*INSTRUCTION*: Give back, unchanged, the line with "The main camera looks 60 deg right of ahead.", the line with "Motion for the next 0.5", and every line between them, and no other line.

*MATERIALS PROVIDED*:
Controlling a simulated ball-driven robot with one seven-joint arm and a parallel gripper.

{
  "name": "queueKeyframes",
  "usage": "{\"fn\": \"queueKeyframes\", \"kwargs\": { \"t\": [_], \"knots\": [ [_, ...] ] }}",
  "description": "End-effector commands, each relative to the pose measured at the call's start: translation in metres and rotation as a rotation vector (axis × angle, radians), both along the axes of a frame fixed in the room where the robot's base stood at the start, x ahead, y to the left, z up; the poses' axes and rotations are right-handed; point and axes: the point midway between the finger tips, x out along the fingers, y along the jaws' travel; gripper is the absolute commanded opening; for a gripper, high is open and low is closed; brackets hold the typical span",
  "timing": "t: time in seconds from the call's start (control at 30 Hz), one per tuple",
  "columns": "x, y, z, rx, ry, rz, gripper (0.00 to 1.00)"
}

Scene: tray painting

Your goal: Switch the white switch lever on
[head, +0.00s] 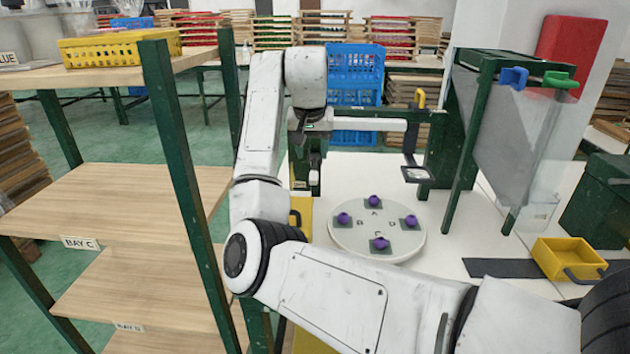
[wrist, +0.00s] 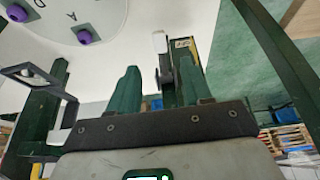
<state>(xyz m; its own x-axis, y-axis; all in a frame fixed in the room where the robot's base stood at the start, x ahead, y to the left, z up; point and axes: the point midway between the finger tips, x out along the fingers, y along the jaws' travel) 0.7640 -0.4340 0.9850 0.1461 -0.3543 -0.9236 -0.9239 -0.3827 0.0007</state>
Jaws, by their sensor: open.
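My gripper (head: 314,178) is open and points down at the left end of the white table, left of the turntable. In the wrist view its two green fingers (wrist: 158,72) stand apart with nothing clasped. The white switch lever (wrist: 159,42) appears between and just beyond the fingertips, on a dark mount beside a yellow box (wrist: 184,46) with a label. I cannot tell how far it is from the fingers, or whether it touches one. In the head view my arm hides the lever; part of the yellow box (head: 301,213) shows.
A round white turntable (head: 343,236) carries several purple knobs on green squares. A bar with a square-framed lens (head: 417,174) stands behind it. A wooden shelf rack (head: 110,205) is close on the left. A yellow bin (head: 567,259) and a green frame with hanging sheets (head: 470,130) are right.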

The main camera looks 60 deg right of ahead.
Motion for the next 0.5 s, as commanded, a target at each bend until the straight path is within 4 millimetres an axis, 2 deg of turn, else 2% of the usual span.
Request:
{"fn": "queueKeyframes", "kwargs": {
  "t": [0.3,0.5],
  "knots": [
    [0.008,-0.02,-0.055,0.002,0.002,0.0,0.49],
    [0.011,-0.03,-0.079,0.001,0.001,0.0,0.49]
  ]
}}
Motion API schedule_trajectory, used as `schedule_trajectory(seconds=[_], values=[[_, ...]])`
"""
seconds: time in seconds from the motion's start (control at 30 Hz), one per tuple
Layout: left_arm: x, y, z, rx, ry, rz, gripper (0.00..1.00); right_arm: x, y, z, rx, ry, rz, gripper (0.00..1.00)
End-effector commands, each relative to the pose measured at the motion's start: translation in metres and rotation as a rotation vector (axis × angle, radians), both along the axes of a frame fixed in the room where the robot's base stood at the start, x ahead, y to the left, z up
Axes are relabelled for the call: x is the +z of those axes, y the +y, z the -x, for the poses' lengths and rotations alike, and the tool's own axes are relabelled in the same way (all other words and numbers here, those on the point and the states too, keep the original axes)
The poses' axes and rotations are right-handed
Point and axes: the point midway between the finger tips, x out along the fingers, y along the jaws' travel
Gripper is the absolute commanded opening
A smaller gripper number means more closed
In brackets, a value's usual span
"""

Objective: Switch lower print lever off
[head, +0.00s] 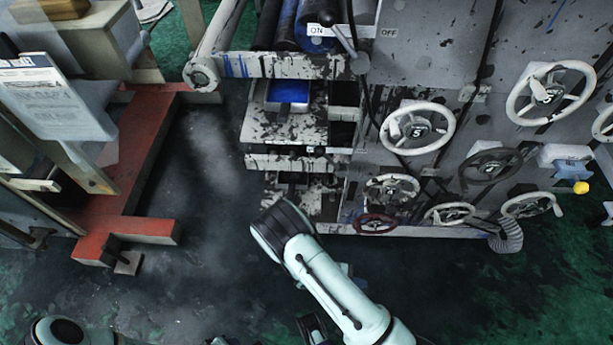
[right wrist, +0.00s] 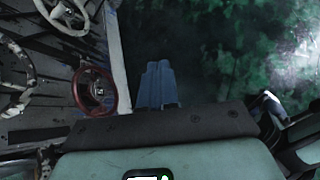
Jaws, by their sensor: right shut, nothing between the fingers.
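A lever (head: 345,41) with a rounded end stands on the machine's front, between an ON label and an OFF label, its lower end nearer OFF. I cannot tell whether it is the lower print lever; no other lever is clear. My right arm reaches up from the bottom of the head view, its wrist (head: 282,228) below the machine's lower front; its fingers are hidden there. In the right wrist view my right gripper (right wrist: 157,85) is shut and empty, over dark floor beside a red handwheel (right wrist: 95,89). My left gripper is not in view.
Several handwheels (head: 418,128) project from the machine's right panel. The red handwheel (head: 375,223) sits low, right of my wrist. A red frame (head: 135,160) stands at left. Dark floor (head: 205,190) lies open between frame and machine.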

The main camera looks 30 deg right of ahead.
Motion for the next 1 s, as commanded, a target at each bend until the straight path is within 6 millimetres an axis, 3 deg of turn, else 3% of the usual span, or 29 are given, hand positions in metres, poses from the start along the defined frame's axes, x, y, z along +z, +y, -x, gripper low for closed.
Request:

*SOLUTION BELOW*:
The main camera looks 60 deg right of ahead.
Motion for the next 0.5 s, as commanded, a target at each bend until the straight path is within 4 millimetres an axis, 2 deg of turn, else 2% of the usual span.

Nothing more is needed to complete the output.